DATA SHOWN ::
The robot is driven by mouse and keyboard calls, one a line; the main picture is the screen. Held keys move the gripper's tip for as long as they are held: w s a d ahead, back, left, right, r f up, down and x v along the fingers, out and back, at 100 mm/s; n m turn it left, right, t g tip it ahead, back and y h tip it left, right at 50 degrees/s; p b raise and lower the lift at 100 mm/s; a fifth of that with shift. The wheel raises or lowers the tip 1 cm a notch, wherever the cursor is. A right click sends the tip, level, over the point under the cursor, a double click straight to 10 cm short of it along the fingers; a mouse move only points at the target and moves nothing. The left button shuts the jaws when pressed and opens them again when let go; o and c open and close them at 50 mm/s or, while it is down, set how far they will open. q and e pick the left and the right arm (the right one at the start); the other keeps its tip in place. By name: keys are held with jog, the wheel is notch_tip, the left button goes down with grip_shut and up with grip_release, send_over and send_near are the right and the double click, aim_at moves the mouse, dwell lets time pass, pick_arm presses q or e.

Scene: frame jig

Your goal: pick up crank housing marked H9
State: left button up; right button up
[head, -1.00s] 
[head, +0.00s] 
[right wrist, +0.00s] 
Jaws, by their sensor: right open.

SHORT PROBLEM :: Retype the data exactly as given.

SOLUTION FOR THIS EXERCISE ::
The robot is driven by mouse and keyboard calls, one a line; the main picture is the screen. Held keys move the gripper's tip for as long as they are held: w s a d ahead, back, left, right, r f up, down and x v along the fingers, out and back, at 100 mm/s; n m turn it left, right, t g tip it ahead, back and y h tip it left, right at 50 degrees/s; p b raise and lower the lift at 100 mm/s; a fifth of that with shift. The wheel raises or lowers the tip 1 cm a notch, wherever the cursor is. A right click sends the tip, level, over the point under the cursor, a double click straight to 10 cm short of it along the fingers; a mouse move only points at the target and moves nothing. The left button shuts the jaws when pressed and opens them again when let go; o and c open and close them at 50 mm/s or, while it is down, set how far they will open. q and e pick the left and the right arm (the right one at the start); the other keeps its tip in place. By name: keys are held with jog, the wheel is notch_tip, the left button goes down with grip_shut and up with grip_release, send_over and send_near are the right and the double click, aim_at moves the mouse, dwell lets time pass, pick_arm presses q or e.

Scene: frame jig

Your goal: pick up crank housing marked H9
State: left button up; right button up
[head, -1.00s] 
[head, +0.00s] 
[right wrist, +0.00s] 
Jaws, by their sensor: right open.

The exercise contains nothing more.